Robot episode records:
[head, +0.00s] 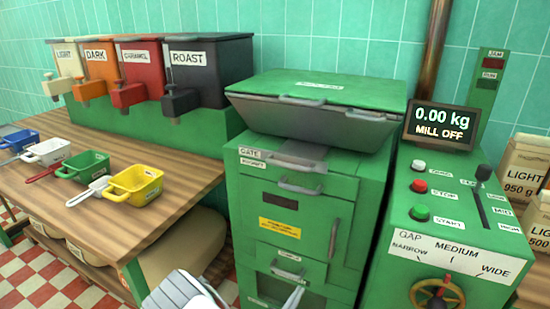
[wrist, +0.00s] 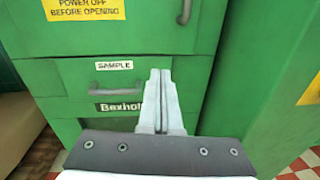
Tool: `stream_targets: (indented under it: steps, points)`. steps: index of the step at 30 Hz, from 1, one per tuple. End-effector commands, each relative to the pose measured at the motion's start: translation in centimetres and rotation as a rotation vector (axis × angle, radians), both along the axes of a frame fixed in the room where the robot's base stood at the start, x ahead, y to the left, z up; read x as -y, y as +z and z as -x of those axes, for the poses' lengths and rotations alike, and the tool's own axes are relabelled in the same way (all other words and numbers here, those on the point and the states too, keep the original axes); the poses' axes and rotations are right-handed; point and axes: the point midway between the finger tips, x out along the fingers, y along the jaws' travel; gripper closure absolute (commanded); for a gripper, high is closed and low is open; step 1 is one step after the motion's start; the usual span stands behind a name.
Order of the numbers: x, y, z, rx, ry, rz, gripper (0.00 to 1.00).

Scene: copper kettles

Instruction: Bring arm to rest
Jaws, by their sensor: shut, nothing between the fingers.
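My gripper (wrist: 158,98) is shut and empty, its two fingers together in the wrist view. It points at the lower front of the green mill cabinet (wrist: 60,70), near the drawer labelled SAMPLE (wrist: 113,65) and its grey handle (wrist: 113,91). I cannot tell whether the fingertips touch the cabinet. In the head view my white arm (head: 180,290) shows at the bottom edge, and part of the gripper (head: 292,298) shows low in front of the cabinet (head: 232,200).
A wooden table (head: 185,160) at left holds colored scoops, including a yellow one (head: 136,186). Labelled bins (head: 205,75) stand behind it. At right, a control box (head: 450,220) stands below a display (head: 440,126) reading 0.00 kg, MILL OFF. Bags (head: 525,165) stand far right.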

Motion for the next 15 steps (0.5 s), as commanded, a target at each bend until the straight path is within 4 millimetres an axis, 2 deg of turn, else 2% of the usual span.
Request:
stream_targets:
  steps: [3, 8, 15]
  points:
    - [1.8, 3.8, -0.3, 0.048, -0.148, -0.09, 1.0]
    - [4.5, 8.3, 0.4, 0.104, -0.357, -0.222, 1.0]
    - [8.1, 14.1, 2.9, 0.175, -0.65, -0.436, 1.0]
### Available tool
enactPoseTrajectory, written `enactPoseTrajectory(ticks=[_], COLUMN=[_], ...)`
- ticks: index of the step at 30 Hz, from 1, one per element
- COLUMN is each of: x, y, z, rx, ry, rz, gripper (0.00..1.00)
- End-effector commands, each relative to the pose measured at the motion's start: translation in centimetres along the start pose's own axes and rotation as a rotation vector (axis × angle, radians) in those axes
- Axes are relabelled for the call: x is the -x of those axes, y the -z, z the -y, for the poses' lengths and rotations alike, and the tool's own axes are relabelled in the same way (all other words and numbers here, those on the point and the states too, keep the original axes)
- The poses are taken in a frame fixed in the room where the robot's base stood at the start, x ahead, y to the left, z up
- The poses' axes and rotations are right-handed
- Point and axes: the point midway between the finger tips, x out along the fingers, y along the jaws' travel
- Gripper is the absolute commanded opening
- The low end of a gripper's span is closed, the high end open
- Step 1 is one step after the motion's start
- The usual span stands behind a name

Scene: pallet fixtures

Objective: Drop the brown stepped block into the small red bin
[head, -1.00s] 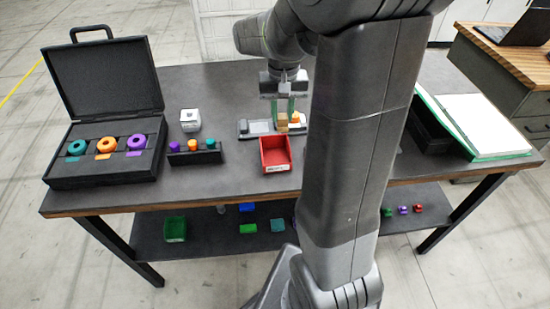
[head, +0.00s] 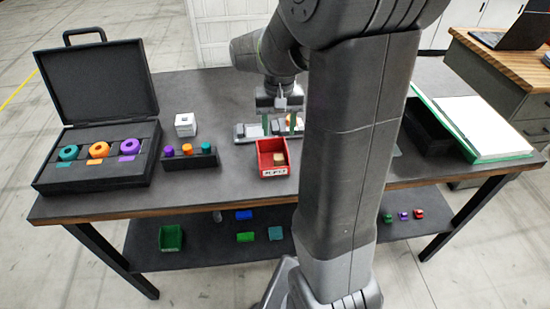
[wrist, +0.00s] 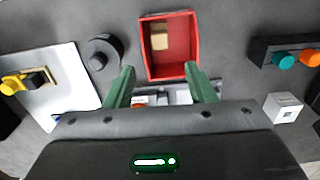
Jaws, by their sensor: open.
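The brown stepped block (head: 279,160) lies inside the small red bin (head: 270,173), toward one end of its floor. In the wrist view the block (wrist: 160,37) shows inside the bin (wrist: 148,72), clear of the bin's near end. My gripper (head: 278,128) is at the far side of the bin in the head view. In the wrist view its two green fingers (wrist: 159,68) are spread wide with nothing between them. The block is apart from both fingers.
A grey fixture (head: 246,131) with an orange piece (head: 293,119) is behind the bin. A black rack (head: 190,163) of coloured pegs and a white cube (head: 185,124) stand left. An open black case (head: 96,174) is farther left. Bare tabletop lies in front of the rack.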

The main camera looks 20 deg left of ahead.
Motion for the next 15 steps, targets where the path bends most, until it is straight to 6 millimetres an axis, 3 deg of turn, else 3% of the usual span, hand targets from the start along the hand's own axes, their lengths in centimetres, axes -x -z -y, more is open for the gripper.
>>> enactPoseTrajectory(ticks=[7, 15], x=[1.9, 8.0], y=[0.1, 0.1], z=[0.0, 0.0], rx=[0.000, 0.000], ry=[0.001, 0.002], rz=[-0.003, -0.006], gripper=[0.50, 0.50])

Requirements
Set down, word for word, the lines from the one holding "- The poses are" through the one holding "The main camera looks 20 deg left of ahead.". Skip the pictures.

Task solution
- The poses are taken in a frame fixed in the room where the robot's base stood at the start, x ahead, y to the left, z up
- The poses' axes and rotations are right-handed
- Point and axes: the point midway between the finger tips, x out along the fingers, y along the jaws' travel
- Gripper is the absolute commanded opening
- The low end of a gripper's span is closed, the high end open
- Step 1 is one step after the motion's start
- The usual span stands behind a name

Scene: pallet fixtures

Objective: Drop the brown stepped block into the small red bin
[head, -1.00s] 
[head, +0.00s] 
[wrist, +0.00s] 
Jaws, by their sensor: open.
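The brown stepped block (head: 279,160) lies inside the small red bin (head: 270,173), toward one end of its floor. In the wrist view the block (wrist: 160,37) shows inside the bin (wrist: 148,72), clear of the bin's near end. My gripper (head: 278,128) is at the far side of the bin in the head view. In the wrist view its two green fingers (wrist: 159,68) are spread wide with nothing between them. The block is apart from both fingers.
A grey fixture (head: 246,131) with an orange piece (head: 293,119) is behind the bin. A black rack (head: 190,163) of coloured pegs and a white cube (head: 185,124) stand left. An open black case (head: 96,174) is farther left. Bare tabletop lies in front of the rack.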

The main camera looks 20 deg left of ahead.

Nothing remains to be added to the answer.